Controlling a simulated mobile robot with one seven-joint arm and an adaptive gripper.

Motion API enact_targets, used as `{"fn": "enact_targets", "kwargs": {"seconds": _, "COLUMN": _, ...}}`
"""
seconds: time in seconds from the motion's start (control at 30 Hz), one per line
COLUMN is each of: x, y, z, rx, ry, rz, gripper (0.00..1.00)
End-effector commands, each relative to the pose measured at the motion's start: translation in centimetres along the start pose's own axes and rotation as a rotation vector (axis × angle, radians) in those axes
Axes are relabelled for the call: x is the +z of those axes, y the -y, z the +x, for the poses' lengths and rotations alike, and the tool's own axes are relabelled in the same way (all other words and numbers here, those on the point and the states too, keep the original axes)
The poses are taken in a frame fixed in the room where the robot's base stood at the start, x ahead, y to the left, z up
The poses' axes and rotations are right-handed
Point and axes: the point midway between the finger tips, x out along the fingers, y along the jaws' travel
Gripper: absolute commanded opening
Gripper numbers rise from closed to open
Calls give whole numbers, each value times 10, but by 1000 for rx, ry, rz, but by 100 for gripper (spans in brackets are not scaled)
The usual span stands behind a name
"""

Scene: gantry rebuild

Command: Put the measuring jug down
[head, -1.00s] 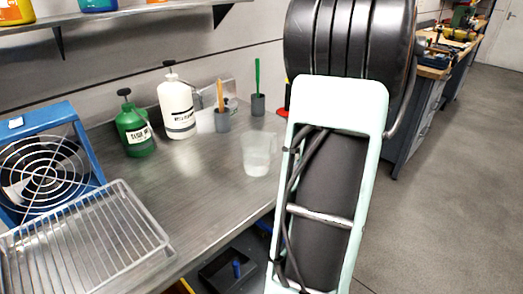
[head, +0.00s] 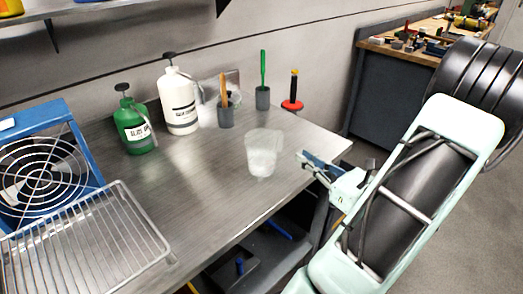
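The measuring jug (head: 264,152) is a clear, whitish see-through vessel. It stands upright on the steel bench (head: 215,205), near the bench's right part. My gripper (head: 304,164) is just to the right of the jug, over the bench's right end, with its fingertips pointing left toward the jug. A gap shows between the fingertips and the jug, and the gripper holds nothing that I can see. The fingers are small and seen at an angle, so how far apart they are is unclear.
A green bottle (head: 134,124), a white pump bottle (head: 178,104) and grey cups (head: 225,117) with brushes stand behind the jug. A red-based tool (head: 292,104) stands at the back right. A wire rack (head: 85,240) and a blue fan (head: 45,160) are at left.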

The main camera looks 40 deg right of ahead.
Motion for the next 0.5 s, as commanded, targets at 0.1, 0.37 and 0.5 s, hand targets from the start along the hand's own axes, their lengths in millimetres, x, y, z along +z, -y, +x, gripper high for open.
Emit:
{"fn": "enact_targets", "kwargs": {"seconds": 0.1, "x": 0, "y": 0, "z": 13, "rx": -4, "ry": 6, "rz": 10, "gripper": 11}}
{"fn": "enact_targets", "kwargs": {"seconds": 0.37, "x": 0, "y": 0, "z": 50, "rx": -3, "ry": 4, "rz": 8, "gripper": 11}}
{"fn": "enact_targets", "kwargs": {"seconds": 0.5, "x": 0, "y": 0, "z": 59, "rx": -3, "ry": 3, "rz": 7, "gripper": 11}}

_ _ _

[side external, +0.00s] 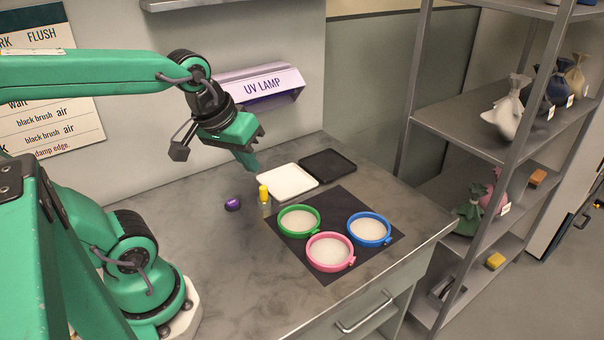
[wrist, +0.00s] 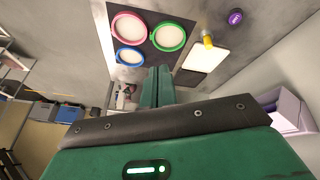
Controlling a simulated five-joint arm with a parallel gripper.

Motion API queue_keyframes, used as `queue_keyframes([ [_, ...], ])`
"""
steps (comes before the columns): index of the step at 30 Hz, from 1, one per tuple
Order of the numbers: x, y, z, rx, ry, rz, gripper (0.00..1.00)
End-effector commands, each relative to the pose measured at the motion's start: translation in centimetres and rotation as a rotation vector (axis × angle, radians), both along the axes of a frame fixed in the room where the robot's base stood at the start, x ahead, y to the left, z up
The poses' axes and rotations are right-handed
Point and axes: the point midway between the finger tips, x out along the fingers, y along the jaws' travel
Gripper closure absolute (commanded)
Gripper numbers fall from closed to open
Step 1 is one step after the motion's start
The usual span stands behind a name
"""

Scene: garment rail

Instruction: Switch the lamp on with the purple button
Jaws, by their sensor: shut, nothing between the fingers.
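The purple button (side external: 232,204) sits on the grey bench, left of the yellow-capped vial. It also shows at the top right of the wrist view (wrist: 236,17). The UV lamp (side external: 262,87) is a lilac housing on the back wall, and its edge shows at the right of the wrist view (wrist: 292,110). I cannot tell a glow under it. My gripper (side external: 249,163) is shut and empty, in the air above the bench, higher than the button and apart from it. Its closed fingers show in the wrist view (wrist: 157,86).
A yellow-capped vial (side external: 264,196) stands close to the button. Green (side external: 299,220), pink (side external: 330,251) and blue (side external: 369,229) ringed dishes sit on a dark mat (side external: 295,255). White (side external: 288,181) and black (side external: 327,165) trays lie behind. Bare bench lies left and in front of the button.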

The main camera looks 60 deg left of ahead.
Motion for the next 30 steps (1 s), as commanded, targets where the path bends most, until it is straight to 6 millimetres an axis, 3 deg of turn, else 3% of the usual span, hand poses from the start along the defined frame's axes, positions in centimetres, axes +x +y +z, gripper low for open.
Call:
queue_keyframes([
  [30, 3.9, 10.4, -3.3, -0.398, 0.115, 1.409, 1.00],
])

_ _ _

__THE EXERCISE__: Using the entries above, repeat exactly the lines from the one with "Calls give whole" to the one with "[head, -1.00s]", both included, and leave the pictures behind.

__SOLUTION TO THIS PROBLEM__:
Calls give whole numbers, each value times 10, but by 1000 for rx, ry, rz, but by 100 for gripper (spans in brackets are not scaled)
The usual span stands behind a name
"""

Scene: gantry rebuild

Command: Put the measuring jug down
[head, -1.00s] 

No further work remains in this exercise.